GIVEN TASK -
Without altering anything, output the material below.

ENTRIES SUPPLIED -

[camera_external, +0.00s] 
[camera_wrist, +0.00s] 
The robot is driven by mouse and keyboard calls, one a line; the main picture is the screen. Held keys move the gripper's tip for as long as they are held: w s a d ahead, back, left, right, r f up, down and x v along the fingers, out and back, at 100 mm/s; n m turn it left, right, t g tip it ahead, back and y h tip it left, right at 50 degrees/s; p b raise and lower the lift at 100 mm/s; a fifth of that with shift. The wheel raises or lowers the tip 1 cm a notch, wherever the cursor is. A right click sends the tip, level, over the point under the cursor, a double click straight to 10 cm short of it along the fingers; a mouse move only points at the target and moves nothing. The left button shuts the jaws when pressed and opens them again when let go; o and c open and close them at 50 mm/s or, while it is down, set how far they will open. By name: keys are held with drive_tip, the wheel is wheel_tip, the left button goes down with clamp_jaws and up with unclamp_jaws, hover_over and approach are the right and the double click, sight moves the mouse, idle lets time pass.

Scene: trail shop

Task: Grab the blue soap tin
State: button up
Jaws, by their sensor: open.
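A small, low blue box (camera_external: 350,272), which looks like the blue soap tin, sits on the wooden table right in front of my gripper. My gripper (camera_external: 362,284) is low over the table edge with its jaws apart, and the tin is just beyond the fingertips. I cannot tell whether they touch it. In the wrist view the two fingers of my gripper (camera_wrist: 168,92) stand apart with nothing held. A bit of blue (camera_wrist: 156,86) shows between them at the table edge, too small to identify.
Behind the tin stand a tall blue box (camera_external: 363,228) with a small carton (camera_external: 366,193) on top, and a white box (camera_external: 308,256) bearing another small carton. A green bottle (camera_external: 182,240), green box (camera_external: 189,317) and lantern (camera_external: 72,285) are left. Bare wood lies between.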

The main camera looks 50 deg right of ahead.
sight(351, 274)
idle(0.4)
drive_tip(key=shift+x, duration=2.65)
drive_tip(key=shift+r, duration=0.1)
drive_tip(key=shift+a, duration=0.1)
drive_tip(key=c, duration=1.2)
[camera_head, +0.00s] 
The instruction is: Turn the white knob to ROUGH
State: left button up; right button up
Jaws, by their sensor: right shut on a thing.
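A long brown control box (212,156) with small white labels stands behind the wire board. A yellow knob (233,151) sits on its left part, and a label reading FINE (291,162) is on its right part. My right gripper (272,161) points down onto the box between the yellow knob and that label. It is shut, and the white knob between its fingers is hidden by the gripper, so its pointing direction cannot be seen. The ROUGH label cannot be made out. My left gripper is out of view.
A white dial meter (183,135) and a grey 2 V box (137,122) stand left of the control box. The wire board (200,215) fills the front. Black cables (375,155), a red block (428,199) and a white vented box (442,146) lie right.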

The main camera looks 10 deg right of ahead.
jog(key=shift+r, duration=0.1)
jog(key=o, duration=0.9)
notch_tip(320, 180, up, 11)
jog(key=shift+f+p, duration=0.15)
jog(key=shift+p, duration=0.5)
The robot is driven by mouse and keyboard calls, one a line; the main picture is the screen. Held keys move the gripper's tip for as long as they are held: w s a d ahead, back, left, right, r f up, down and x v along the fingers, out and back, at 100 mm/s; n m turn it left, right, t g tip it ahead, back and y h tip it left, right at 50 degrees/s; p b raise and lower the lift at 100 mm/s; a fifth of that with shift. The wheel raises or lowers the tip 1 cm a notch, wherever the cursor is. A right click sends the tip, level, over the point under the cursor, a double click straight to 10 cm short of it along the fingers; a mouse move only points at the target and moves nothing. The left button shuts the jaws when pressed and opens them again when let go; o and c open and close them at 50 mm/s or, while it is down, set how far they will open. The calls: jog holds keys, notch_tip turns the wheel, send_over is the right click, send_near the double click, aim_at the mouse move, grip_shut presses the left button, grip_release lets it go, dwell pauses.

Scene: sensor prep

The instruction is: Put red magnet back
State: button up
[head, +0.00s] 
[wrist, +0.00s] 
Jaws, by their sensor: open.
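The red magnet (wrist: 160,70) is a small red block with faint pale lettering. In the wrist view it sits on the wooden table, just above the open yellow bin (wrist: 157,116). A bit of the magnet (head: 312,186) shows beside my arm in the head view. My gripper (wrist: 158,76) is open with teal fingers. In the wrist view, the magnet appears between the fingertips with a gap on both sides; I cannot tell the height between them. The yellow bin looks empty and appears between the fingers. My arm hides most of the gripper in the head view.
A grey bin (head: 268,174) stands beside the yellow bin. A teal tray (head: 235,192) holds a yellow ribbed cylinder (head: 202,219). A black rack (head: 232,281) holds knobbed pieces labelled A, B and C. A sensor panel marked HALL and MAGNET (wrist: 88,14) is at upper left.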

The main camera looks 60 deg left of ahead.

ANSWER TO THIS TASK -
[camera_external, +0.00s] 
[camera_wrist, +0.00s] 
The robot is driven by mouse and keyboard calls, one a line; the main picture is the screen. Held keys move the gripper's tip for as long as they are held: w s a d ahead, back, left, right, r f up, down and x v along the fingers, out and back, at 100 mm/s; n m turn it left, right, t g tip it ahead, back and y h tip it left, right at 50 degrees/s; p b raise and lower the lift at 100 mm/s; a fifth of that with shift. The wheel raises or lowers the tip 1 cm a notch, wherever the cursor is. A right click sends the tip, level, over the point under the cursor, a double click straight to 10 cm short of it along the fingers; a mouse move only points at the target and moves nothing. The left button shuts the jaws when pressed and opens them again when let go; o and c open and close them at 50 mm/s or, while it is down, set how far they will open. By name: keys are held with drive_tip, the wheel is wheel_tip, the left button goes down with clamp_jaws and up with unclamp_jaws, hover_over and approach are the right and the double click, sight moves the mouse, idle lets time pass.

Scene: trail shop

Task: Grab the blue soap tin
State: button up
Jaws, by their sensor: open.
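A small, low blue box (camera_external: 350,272), which looks like the blue soap tin, sits on the wooden table right in front of my gripper. My gripper (camera_external: 362,284) is low over the table edge with its jaws apart, and the tin is just beyond the fingertips. I cannot tell whether they touch it. In the wrist view the two fingers of my gripper (camera_wrist: 168,92) stand apart with nothing held. A bit of blue (camera_wrist: 156,86) shows between them at the table edge, too small to identify.
Behind the tin stand a tall blue box (camera_external: 363,228) with a small carton (camera_external: 366,193) on top, and a white box (camera_external: 308,256) bearing another small carton. A green bottle (camera_external: 182,240), green box (camera_external: 189,317) and lantern (camera_external: 72,285) are left. Bare wood lies between.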

The main camera looks 50 deg right of ahead.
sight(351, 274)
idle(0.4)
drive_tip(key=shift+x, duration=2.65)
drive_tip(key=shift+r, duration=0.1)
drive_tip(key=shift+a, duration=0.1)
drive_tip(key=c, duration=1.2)
[camera_head, +0.00s] 
The instruction is: Turn the white knob to ROUGH
State: left button up; right button up
Jaws, by their sensor: right shut on a thing.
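A long brown control box (212,156) with small white labels stands behind the wire board. A yellow knob (233,151) sits on its left part, and a label reading FINE (291,162) is on its right part. My right gripper (272,161) points down onto the box between the yellow knob and that label. It is shut, and the white knob between its fingers is hidden by the gripper, so its pointing direction cannot be seen. The ROUGH label cannot be made out. My left gripper is out of view.
A white dial meter (183,135) and a grey 2 V box (137,122) stand left of the control box. The wire board (200,215) fills the front. Black cables (375,155), a red block (428,199) and a white vented box (442,146) lie right.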

The main camera looks 10 deg right of ahead.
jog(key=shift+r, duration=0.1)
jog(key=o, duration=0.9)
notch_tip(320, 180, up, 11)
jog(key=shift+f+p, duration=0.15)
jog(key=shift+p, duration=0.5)
The robot is driven by mouse and keyboard calls, one a line; the main picture is the screen. Held keys move the gripper's tip for as long as they are held: w s a d ahead, back, left, right, r f up, down and x v along the fingers, out and back, at 100 mm/s; n m turn it left, right, t g tip it ahead, back and y h tip it left, right at 50 degrees/s; p b raise and lower the lift at 100 mm/s; a fifth of that with shift. The wheel raises or lowers the tip 1 cm a notch, wherever the cursor is. A right click sends the tip, level, over the point under the cursor, a double click straight to 10 cm short of it along the fingers; a mouse move only points at the target and moves nothing. The left button shuts the jaws when pressed and opens them again when let go; o and c open and close them at 50 mm/s or, while it is down, set how far they will open. The calls: jog holds keys, notch_tip turns the wheel, send_over is the right click, send_near the double click, aim_at the mouse move, grip_shut presses the left button, grip_release lets it go, dwell pauses.

Scene: sensor prep

The instruction is: Put red magnet back
State: button up
[head, +0.00s] 
[wrist, +0.00s] 
Jaws, by their sensor: open.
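The red magnet (wrist: 160,70) is a small red block with faint pale lettering. In the wrist view it sits on the wooden table, just above the open yellow bin (wrist: 157,116). A bit of the magnet (head: 312,186) shows beside my arm in the head view. My gripper (wrist: 158,76) is open with teal fingers. In the wrist view, the magnet appears between the fingertips with a gap on both sides; I cannot tell the height between them. The yellow bin looks empty and appears between the fingers. My arm hides most of the gripper in the head view.
A grey bin (head: 268,174) stands beside the yellow bin. A teal tray (head: 235,192) holds a yellow ribbed cylinder (head: 202,219). A black rack (head: 232,281) holds knobbed pieces labelled A, B and C. A sensor panel marked HALL and MAGNET (wrist: 88,14) is at upper left.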

The main camera looks 60 deg left of ahead.

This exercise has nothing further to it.